On Appeal from the United States District Court for the Western District of Pennsylvania. District Court No. 02-CV-1283. District Judge: The Honorable Joy F. Conti.

The opinion of the court was delivered by: Shapiro, District Judge.


Argued January 11, 2005

Before: ROTH and CHERTOFF*fn1, Circuit Judges, and SHAPIRO*fn2, District Judge.


Jeffrey Sikirica, Esq. ("Sikirica"), acting as bankruptcy trustee for the estate of the Pittsburgh Beauty Academy ("PBA"), brought this action against Nationwide Insurance Company ("Nationwide") for bad faith and breach of contract. Nationwide removed the action to federal court, and Sikirica moved for remand to state court. The District Court denied the motion to remand, and granted Nationwide's motion for judgment on the pleadings. Sikirica appeals.


This litigation arose out of a class action in state court against PBA for fraud and consumer protection violations. Nationwide had previously issued PBA an insurance policy ("the Policy") under which Nationwide agreed to indemnify and defend PBA against various legal claims. Nationwide notified PBA that the Policy did not cover PBA for the class action allegations, and Nationwide refused to defend or indemnify PBA. Judgment was entered against PBA in the underlying class action. PBA filed for bankruptcy, and Sikirica, as trustee for PBA, sued Nationwide in state court for breach of contract and bad faith in failing to defend and indemnify PBA. Nationwide removed the action to federal court. The District Court denied Sikirica's motion to remand. Nationwide moved for judgment on the pleadings. The District Court, granting judgment in favor of Nationwide, held the bad faith claim was barred by the statute of limitations, and the policy did not cover intentional and fraudulent conduct. Sikirica now appeals.

The underlying events occurred in 1985, when Victoria Cinski ("Mrs. Cinski") went to PBA to have her hair colored by a PBA student. She signed a release purporting to absolve PBA of all liability in exchange for student-provided services at a reduced price. The Beauty Culture Act, 63 Pa. Cons. Stat. Ann. § 513 (1996), prohibits cosmetology schools from charging more than the cost of materials when students render the services. Mrs. Cinski was charged $9.15, but the cost of the materials was only $7.06. She also suffered serious injuries from the hair coloring.
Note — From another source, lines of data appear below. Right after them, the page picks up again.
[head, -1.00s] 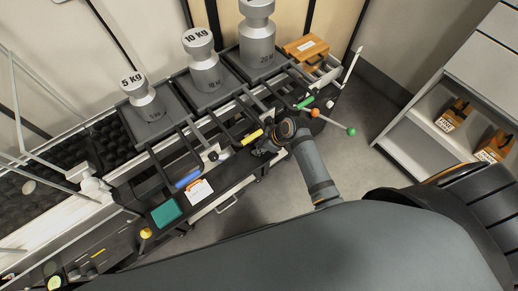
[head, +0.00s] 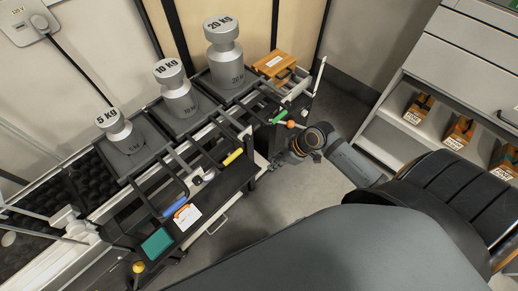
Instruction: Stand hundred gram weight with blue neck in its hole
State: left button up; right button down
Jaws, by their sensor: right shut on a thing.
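My right gripper (head: 284,158) is beyond the right end of the dark bench, above the grey floor. It is small and dark in the head view and partly hidden by its own wrist. It is shut on a thing too small and dark to make out. I cannot pick out the hundred gram weight with the blue neck or its hole. My left gripper is not in view.
Large steel weights marked 5 KG (head: 120,132), 10 KG (head: 176,92) and 20 KG (head: 223,58) stand along the bench. A blue item (head: 175,205) and yellow marker (head: 233,157) lie in front. Open shelves (head: 405,125) hold cartons at right.

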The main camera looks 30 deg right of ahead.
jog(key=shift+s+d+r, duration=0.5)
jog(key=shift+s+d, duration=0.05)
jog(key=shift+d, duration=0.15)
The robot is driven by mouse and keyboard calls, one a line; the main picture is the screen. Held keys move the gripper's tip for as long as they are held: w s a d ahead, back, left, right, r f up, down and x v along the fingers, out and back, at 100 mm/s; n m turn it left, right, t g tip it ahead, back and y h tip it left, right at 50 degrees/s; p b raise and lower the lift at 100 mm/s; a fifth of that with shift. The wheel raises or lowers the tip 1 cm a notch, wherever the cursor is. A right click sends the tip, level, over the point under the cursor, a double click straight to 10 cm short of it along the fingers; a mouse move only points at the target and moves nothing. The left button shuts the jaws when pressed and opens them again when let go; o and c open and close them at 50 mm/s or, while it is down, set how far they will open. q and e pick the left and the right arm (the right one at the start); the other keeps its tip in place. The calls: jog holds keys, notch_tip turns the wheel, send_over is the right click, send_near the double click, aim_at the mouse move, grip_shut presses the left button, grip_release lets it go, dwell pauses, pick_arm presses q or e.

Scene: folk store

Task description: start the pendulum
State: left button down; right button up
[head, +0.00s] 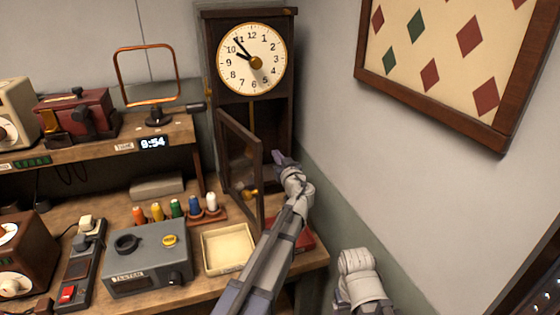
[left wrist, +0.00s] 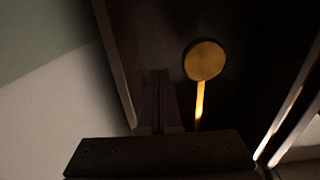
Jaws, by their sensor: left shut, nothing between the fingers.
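A dark wooden wall clock (head: 207,60) stands in the corner with a white dial (head: 236,72). Its narrow glazed door (head: 225,135) hangs open toward me. The pendulum's round brass bob (left wrist: 205,60) and thin rod (left wrist: 199,100) show inside the dark case in the left wrist view. My left gripper (head: 282,158) is at the right side of the lower case opening in the head view. Its fingers (left wrist: 160,75) are shut and empty, beside the bob with a small gap in the picture. Part of my right arm shows at the bottom; its gripper is not visible.
A bench holds a grey tester box (head: 148,275), a cream tray (head: 208,268) and several coloured spools. A shelf carries a digital display (head: 153,142) reading 9:54 and a copper loop (head: 118,75). A framed diamond-pattern board (head: 450,105) hangs on the right wall.

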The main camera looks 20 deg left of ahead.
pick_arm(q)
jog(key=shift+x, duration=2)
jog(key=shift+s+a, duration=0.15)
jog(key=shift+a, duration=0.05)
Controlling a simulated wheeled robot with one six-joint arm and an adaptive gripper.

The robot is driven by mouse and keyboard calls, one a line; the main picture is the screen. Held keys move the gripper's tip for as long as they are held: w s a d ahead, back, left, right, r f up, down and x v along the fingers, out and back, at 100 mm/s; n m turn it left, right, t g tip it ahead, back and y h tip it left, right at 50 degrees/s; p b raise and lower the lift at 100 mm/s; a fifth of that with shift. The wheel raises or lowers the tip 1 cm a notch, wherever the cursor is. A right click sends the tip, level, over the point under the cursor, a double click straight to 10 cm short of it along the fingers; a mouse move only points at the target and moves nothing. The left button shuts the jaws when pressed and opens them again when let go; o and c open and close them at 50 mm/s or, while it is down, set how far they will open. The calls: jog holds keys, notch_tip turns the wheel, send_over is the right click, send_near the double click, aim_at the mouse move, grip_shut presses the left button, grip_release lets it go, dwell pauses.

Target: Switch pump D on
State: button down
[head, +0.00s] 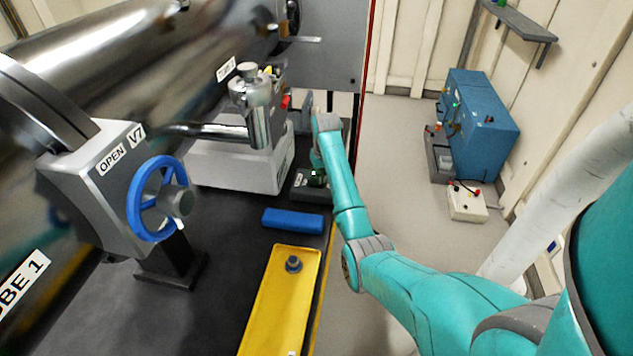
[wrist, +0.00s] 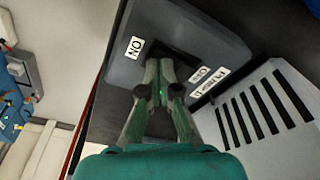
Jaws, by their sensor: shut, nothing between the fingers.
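A dark grey switch box (wrist: 170,25) fills the top of the wrist view. It carries an ON label (wrist: 133,47) on one side and two more small labels (wrist: 208,82) on the other, which are too small to read surely. A dark part, perhaps the switch lever, shows between them, partly hidden by my fingers. My gripper (wrist: 165,68) is shut and empty, its tips at this dark part; I cannot tell whether they touch it. In the head view the box (head: 308,190) stands on the dark bench, with my gripper (head: 318,178) over it.
A white vented housing (wrist: 255,110) stands close beside the box. In the head view a blue block (head: 293,221) and a yellow tray (head: 262,310) lie nearer on the bench. A valve with a blue handwheel (head: 146,205) is at left.

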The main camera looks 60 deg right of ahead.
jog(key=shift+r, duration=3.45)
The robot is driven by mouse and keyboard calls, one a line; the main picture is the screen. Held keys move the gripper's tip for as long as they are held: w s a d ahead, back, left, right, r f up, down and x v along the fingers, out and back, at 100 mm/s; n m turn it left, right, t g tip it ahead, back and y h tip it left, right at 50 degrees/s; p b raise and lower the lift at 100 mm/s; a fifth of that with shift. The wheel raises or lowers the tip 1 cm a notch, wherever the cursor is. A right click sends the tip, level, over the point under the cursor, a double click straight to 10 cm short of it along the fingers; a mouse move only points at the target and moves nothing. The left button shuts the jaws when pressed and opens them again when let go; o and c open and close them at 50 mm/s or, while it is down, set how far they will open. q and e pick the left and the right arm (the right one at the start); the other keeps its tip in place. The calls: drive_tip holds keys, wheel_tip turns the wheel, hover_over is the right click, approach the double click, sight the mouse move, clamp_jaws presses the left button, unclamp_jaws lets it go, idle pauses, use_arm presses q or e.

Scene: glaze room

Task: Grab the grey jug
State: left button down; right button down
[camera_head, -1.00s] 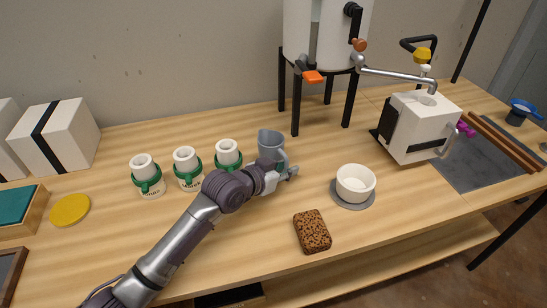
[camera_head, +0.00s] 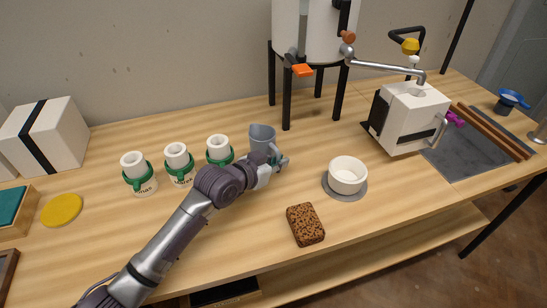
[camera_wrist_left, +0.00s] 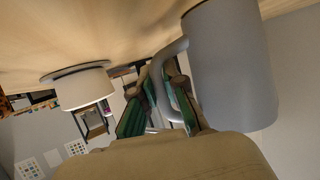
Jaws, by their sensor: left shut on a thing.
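The grey jug (camera_head: 262,134) stands near the back middle of the table, right of the cups, with its lower part partly hidden by my left gripper (camera_head: 278,163). In the left wrist view the jug's smooth grey body (camera_wrist_left: 230,65) fills the upper right, close to my fingers. Its curved handle (camera_wrist_left: 164,75) passes between the green-padded fingers of my left gripper (camera_wrist_left: 160,95), which is shut on the handle. I cannot tell whether the jug's base touches the table. My right gripper is not in view.
Several white cups with green bands (camera_head: 179,164) stand close left of the jug. A white bowl (camera_head: 347,177) on a grey disc and a brown speckled block (camera_head: 305,225) lie to the right and front. Black stand legs (camera_head: 286,98) rise behind the jug.

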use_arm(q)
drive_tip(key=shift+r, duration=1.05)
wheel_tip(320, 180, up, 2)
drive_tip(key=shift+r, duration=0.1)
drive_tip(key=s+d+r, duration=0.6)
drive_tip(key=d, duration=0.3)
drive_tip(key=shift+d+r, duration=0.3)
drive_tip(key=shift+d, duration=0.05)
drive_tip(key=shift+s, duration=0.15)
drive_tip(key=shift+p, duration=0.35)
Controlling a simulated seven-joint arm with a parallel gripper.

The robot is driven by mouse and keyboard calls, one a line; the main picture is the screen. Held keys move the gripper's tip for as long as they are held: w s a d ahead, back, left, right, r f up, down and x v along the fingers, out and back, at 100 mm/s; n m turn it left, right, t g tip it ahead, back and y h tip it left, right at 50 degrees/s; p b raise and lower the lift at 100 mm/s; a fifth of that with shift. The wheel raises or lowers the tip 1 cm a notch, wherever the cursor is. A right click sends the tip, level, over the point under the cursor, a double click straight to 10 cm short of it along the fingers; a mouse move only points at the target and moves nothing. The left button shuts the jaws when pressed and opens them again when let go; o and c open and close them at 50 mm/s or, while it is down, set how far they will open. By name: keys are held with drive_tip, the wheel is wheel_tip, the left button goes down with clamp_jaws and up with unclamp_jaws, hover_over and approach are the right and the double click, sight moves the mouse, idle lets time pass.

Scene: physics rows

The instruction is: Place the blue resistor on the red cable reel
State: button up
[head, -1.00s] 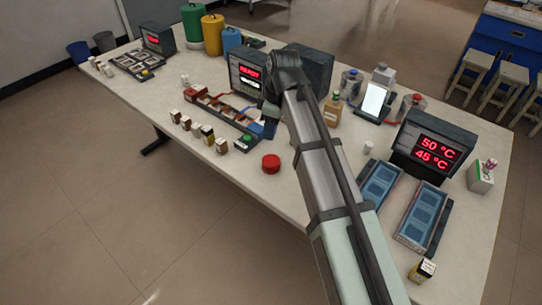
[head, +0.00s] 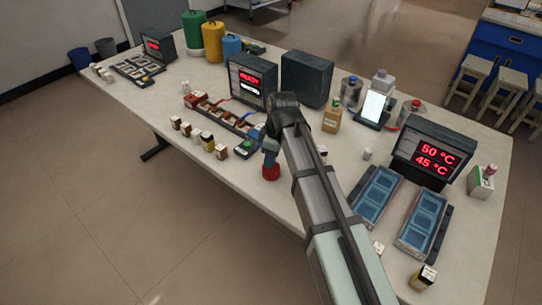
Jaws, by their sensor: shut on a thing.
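The red cable reel (head: 271,173) is a small red cylinder standing on the white table near its front edge. My gripper (head: 270,158) points down directly over it, its tip at or just above the reel's top. The gripper is shut on a small thing, taken to be the blue resistor, which is too small and covered to make out. I cannot tell whether it touches the reel. My arm covers the table to the right of the reel.
A parts tray (head: 222,114) with a green button (head: 247,144) lies left of the reel, small boxes (head: 207,140) in front of it. A display unit (head: 248,82) stands behind. Blue trays (head: 374,197) and a temperature display (head: 432,150) are at right. Bare table surrounds the reel's front.

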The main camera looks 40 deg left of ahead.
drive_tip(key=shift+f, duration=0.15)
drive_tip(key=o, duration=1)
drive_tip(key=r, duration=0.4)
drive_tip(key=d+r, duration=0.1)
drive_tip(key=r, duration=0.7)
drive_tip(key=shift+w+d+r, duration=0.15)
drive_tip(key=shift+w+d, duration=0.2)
Mrs. Cinski and her husband filed a state court action against PBA for fraudulent misrepresentation, negligence, personal injury, unjust enrichment, loss of consortium, and violations of the Unfair Trade Practices and Consumer Protection Law ("UTPCPL"), 73 Pa. Cons. Stat. Ann. §§ 201-1 to -9.3 (2005). Her complaint included class action allegations on behalf of all persons overcharged by PBA.

The trial court severed Mrs. Cinski's individual claims from the class action claims. Nationwide defended PBA in the individual action, but denied coverage and defense for the class action in a letter to PBA dated February 22, 1991:

Please be advised that Nationwide Insurance Company is denying coverage and any further defense cost pertaining to the class action allegations contained in the Complaint filed in the Court of Common Pleas of Allegheny County, Pennsylvania, by Victoria Lynn Cinski and Brian Cinski, her husband, individually and on behalf of others similarly situated, v. Pittsburgh Beauty Academy, Inc., No. GD87-14137. Our denial of coverage and further defense cost pertains only to the class action allegations beginning with Paragraph 55 and extending through Paragraph 61(h).
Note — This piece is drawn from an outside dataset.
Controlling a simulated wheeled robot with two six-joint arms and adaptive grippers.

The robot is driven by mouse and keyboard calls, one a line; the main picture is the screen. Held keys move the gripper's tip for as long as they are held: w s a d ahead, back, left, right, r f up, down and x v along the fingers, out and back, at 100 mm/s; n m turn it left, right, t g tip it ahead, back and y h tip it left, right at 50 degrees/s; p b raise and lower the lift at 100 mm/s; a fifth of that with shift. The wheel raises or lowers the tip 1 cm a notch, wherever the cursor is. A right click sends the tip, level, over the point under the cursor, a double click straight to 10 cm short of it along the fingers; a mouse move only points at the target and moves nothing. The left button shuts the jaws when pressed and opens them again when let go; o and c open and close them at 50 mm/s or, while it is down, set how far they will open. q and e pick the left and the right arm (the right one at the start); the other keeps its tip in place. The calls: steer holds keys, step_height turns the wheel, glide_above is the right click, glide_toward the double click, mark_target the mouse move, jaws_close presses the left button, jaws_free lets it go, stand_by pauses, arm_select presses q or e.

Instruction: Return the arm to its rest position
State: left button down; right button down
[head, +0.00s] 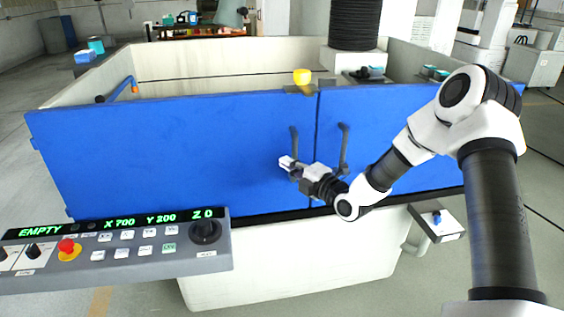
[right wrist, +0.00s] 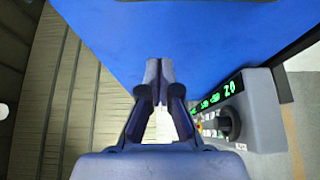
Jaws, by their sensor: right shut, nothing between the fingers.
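My right arm comes in from the right in the head view. Its gripper (head: 289,164) hangs in front of the blue doors (head: 180,150) of the machine tank, near the two dark door handles. In the right wrist view my right gripper (right wrist: 158,98) has its fingertips together, with nothing between them. The blue door surface (right wrist: 200,40) lies beyond the fingers there. I cannot tell from the head view whether the gripper touches the door. My left gripper does not show.
A control panel (head: 120,262) with a display, a red button and a dark knob stands at the lower left. A yellow cup-like thing (head: 302,76) sits on the tank's front rim. A small box with a blue knob (head: 437,222) is below the doors at the right. Floor shows at the left.

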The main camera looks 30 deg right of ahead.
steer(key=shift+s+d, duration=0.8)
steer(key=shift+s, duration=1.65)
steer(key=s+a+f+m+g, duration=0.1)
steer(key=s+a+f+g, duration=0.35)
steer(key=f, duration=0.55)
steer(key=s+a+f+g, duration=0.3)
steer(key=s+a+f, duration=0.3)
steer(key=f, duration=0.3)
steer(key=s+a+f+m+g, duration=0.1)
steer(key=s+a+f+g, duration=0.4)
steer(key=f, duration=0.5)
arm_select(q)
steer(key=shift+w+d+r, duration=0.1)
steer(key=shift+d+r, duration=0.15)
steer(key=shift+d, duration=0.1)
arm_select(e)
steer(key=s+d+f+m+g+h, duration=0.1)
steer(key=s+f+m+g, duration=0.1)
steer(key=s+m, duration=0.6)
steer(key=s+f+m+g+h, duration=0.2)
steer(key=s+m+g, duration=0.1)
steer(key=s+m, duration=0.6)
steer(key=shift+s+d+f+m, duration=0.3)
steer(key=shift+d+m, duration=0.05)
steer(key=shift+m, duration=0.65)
The class allegations cited would not fall within the insuring agreement for bodily injury or property coverage, nor would it fall within the coverage extended for personal or advertising injury. The insurance does not apply to advertising injury arising out of incorrect description or mistake in advertising of goods, products or services sold, offered for sale, or advertised.
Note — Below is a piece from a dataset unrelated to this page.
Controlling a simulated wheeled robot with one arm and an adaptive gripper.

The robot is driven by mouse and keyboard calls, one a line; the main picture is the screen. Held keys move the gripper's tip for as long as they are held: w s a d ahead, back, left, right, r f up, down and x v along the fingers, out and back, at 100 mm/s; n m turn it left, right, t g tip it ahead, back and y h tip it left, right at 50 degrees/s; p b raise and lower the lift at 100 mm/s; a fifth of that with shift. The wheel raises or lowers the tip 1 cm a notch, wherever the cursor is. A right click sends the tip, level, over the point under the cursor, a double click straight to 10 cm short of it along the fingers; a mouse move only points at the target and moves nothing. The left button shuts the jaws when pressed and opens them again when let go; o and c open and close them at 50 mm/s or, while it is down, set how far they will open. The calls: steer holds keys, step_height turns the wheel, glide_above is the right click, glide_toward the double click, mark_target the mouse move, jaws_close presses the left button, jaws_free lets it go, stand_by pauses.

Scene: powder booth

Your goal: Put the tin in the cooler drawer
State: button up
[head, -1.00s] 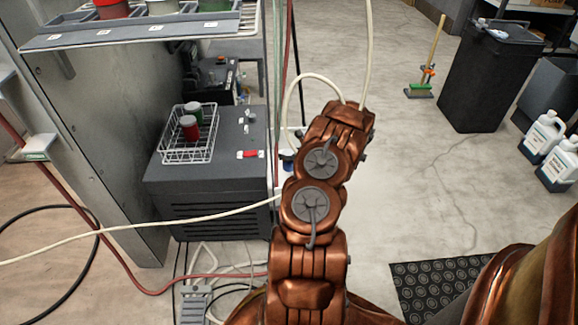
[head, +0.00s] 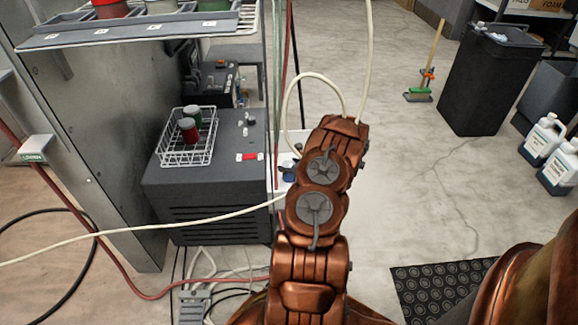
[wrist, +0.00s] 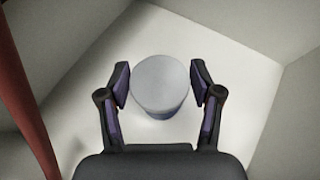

Please be advised that the firm of Reale, Fossee and Ferry will continue to represent Pittsburgh Beauty Academy under the same reservation outlined in our letter of January 9, 1988 for the remaining allegations pertaining to the individual action of Victoria Lynn Cinski.

App. at 111.

The individual action went to trial in 1993. The trial court dismissed Mrs. Cinski's UTPCPL claim, but allowed the personal injury claims to go to trial; she prevailed. On appeal, the Pennsylvania Superior Court reinstated the UTPCPL claim because PBA overcharged Mrs. Cinski and deliberately misled her as to the reduced price. The Superior Court held that, "the trial court should have awarded appellant $100 under the Act for her direct damages from appellee's deliberate misrepresentation," but found no fraud, "as appellant has not shown proof of reliance or fraud, and the misrepresentation is de-minimus [sic]..." Cinski v. Pittsburgh Beauty Acad., Inc., 644 A.2d 802 (Pa. Super. Ct. 1994).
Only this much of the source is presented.